Langue de procédure : l’italien

Juridiction de renvoi

Giudice di Pace di Bologna

Parties dans la procédure au principal

Partie requérante : UX

Partie défenderesse : Governo della Repubblica italiana

Questions préjudicielles

Le juge de paix, en tant que juge du renvoi préjudiciel, relève-t-il de la notion de juridiction ordinaire d’un État membre de l’Union, compétente pour présenter une demande de décision préjudicielle en vertu de l’article 267 TFUE, même si l’ordre juridique interne ne lui accorde pas, en raison de la précarité de sa situation professionnelle, des conditions de travail équivalentes à celles des magistrats professionnels, alors qu’il exerce les mêmes fonctions juridictionnelles et qu’il s’inscrit dans l’ordre judiciaire national, et cela en violation des garanties d’indépendance et d’impartialité de la juridiction ordinaire d’un État membre de l’Union, indiquées par la Cour dans les arrêts du 19 septembre 2006, Wilson (C-506/04, EU:C:2006:587, points 47 à 53), du 27 février 2018, Associação Sindical dos Juízes Portugueses (C-64/16, EU:C:2018:117, points 32 et 41 à 45) et du 25 juillet 2018, Minister for Justice and Equality (Défaillances du système judiciaire) (C-216/18 PPU, EU:C:2018:586, points 50 à 54) ?
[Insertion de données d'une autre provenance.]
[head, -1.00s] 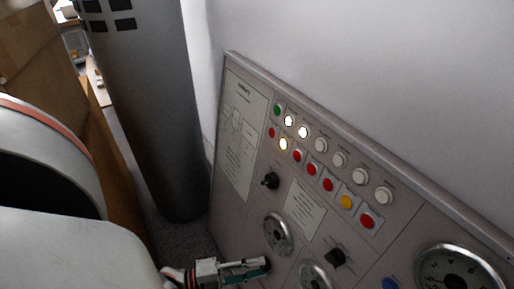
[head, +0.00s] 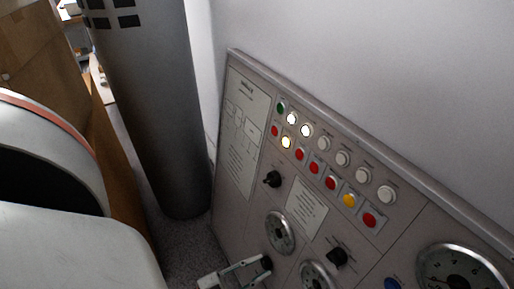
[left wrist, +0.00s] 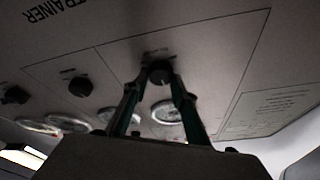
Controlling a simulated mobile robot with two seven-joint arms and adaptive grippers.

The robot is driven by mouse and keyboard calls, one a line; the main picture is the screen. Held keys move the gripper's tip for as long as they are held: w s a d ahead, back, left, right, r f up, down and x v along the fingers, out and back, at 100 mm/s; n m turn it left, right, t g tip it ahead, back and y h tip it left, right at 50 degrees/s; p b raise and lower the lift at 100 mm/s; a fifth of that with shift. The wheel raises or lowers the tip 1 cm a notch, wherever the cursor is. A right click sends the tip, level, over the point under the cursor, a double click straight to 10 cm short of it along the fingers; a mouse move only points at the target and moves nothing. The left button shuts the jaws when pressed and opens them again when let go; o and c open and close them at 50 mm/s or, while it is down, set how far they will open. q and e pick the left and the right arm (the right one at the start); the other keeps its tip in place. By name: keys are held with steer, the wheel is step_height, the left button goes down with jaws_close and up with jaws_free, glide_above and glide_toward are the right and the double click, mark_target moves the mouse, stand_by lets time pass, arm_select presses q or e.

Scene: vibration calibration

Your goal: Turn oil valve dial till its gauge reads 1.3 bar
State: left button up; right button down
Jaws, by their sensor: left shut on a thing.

En cas de réponse affirmative à la première question, du fait de son activité de service, le juge de paix requérant relève-t-il de la notion de « travailleur à durée déterminée » prévue, en combinaison, à l’article 1er, paragraphe 3 et à l’article 7 de la directive 2003/88 1 , à la clause 2 de l’accord-cadre sur le travail à durée déterminée, mis en œuvre par la directive 1999/70 2 , et à l’article 31, paragraphe 2, de la Charte, dans l’interprétation qu’en a donné la Cour dans les arrêts du 1er mars 2012, O’Brien (C-393/10, EU:C:2012:110) et du 29 novembre 2017, King (C-214/16, EU:C:2017:914) et, en cas de réponse affirmative, le magistrat ordinaire ou professionnel peut-il être considéré comme un travailleur à durée indéterminée comparable au travailleur à durée déterminée qu’est le juge de paix, aux fins de l’application des mêmes conditions de travail, prévues à la clause 4 de l’accord-cadre sur le travail à durée déterminée mis en œuvre par la directive 1999/70 ?
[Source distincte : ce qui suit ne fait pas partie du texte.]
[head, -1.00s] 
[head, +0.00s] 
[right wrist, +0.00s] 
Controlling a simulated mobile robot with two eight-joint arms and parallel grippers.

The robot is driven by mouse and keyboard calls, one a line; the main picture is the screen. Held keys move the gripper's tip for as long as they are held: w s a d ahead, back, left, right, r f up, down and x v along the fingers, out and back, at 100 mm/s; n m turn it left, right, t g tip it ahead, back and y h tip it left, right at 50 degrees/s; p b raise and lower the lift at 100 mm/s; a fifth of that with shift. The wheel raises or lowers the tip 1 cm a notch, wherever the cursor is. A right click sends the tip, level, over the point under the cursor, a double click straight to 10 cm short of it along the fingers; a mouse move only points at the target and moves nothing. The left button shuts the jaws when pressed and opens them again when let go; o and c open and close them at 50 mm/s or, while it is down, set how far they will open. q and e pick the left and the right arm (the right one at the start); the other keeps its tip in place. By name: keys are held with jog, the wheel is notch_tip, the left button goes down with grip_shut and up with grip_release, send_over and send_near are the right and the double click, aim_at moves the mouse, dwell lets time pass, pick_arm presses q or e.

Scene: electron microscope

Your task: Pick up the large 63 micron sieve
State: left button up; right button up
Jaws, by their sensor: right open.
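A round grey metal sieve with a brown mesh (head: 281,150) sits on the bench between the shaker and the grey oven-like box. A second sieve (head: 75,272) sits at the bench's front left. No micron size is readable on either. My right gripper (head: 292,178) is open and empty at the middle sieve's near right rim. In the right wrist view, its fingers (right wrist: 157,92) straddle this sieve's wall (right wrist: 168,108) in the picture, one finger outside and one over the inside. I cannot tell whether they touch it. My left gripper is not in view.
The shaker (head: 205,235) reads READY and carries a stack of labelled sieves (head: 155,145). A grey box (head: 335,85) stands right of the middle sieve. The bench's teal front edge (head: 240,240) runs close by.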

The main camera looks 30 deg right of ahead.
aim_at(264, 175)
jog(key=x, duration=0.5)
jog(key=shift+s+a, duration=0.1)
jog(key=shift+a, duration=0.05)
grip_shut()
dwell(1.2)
En cas de réponse affirmative aux première et deuxième questions, l’article 47 de la Charte, lu en combinaison avec l’article 267 TFUE, à la lumière de la jurisprudence de la Cour en matière de responsabilité de l’État italien pour violation manifeste de la législation communautaire par la juridiction de dernière instance, dans les arrêts du 30 septembre 2003, Köbler (C-224/01, EU:C:2003:513), du 13 juin 2006, Traghetti del Mediterraneo (C-173/03, EU:C:2006:391) et du 24 novembre 2011, Commission/Italie (C-379/10, non publié, EU:C:2011:775), s’opposent-ils à l’article 2, paragraphes 3 et 3 bis, de la legge no 117 – Risarcimento dei danni cagionati nell’esercizio delle funzioni giudiziarie e responsabilità civile dei magistrati (loi no 117, Réparation des dommages causés dans l’exercice des fonctions juridictionnelles et responsabilité civile des magistrats), du 13 avril 1988 (GURI no 88 du 15 avril 1988), qui prévoit la responsabilité du juge pour dol ou faute grave « en cas de violation manifeste de la loi ainsi que du droit de l’Union européenne » et qui place le juge national devant une alternative – dans laquelle, quelle que soit l’option qu’il choisit, le juge engage sa responsabilité civile et disciplinaire envers l’État dans les affaires auxquelles les pouvoirs publics sont parties au fond, en particulier lorsque le juge de l’affaire est un juge de paix travaillant à durée déterminée, sans protection juridique, économique ni sociale effectives – dont les termes sont, comme en l’espèce, d’enfreindre la législation interne en la laissant inappliquée et en appliquant le droit de l’Union européenne, tel qu’il est interprété par la Cour, ou au contraire d’enfreindre le droit de l’Union européenne, en appliquant les règles du droit interne qui s’opposent à la reconnaissance de la protection et sont contraires à l’article 1er, paragraphe 3, et à l’article 7 de la directive 2003/88, aux clauses 2 et 4 de l’accord-cadre sur le travail à durée déterminée, mis en œuvre par la directive 1999/70, et à l’article 31, paragraphe 2, de la Charte ?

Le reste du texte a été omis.